Western students of mythology are often surprised to find that, besides power and prosperity, the elephant symbolizes clouds and gracefulness.

Indra's Mount

In a cave at Bhaja not far from Mumbai [formerly, Bombay] that was the site of a Buddhist monastery around 200 BCE, there is a stone relief carving showing Indra, king of the gods.   He is seated upon Airavata [or Ayravata] his elephant. This Divine Elephant is thought of as the progenitor of all earthly elephants and is understood as the embodiment of the huge clouds pregnant with the monsoon rains. 

In a Hindu scripture called the Hastyayurveda [Skt. hastya is elephant] there is the description of an ancient yearly rain festival celebrating the Lotus goddess, Lakshmi.  An elephant was painted white with sandalwood paste, decorated with flowers and paraded through the town.  Transvestite clowns accompanied it, and there was music and joking of a sexual nature. The highlight was the worship of the elephant by the king, his ministers and generals.

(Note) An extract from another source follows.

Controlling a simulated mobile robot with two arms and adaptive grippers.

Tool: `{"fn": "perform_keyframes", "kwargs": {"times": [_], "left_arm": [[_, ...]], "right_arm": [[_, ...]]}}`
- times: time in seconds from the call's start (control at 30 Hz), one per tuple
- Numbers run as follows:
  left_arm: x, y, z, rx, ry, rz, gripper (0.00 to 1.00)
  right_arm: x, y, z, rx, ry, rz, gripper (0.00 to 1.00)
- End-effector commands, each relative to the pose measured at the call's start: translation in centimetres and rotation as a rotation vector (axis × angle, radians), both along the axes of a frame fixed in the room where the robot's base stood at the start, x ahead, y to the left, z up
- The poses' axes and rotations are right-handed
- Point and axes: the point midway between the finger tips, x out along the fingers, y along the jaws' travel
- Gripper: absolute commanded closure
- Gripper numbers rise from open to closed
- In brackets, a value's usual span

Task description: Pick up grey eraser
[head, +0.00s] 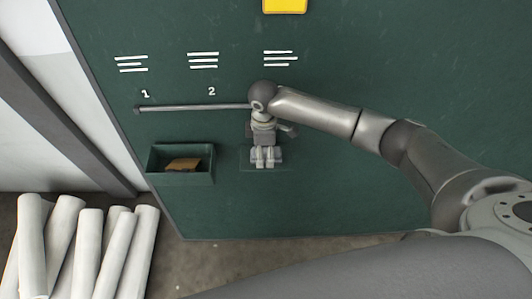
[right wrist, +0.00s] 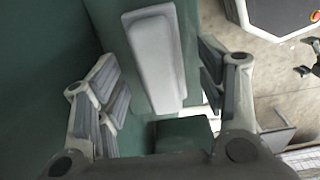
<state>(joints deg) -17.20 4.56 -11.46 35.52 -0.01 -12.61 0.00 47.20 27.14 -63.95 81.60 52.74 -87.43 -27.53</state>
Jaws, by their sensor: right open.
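The grey eraser (right wrist: 155,55) shows in the right wrist view as a light grey block with rounded corners, against a dark green surface. My right gripper (head: 265,158) is open in front of the green board (head: 330,190) in the head view. In the right wrist view its two fingers (right wrist: 160,78) stand one on each side of the eraser, with a gap on both sides. In the head view the gripper hides the eraser. My left gripper is in neither view.
A green tray (head: 180,177) with a brown block (head: 183,164) is on the board left of my right gripper. A thin grey rail (head: 190,107) runs above it. A yellow object (head: 285,5) is at the top. White rolls (head: 82,255) stand at lower left.

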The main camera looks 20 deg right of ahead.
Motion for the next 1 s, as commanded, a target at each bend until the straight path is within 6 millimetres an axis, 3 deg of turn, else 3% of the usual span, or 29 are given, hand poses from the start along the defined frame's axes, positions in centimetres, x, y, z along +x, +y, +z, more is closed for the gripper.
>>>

This Veda says that if the ritual is not performed, the fortune and prosperity that is associated with the elephant will vanish.

This Divine Elephant is referred to in prayer as Shri-Gaja, Lady Laxmi's Elephant, or Megha [cloud]It is believed that when this divine animal is duly invoked, it can conjure the winged elephants --the clouds of the atmosphere -- to visit the earth bearing the accompanying rainfalls.  

Ayravana's Birth

Indra's mount was the first elephant to emerge from the Garuda's egg.  Brahma had held the pieces of shell in his hands while singing seven hymns and, led by Ayravana, 16 elephants manifested.  The 8 females, the caryatids or supports of the world at each of the points of the compass are named:  Pundarika, Vamana, Kumudu, Anjana, Pushpadanta, Sarvabhauma, Supratika and Aparanta.



Flying Elephants

It is said that once elephants had wings.  One day one was flying over a very large old banyan tree somewhere to the north of the Himalayas.  Wishing to rest for awhile, it settled upon one of the uppermost branches.   But the branch could not support the weight of the animal and it cracked and fell upon a meditating hermit sitting below.  This yogi, whose name was Dirghatapas, lost his temper and cursed away the wings of the poor beast.  From that day to this, elephants have had to walk. 

The elephant's movements are considered the epitome of gracefulness.  However, the elephant also represents the earth and its tremors.  Once, in India, the ground used top actually tremble as the herds passed.  A regional myth holds that the world rests on the head of a great elephant, Mahapadma, and when it moves its head to get more comfortable, an earthquake is produced. 

The Elephant Hide

When, Hindu mythology recounts, at the beginning of Time the Goddess Durga did battle with the embodiment of Evil, that demon took the form of a buffalo but each time She struck it, it transformed.  At one point, it assumed the form of a great elephant.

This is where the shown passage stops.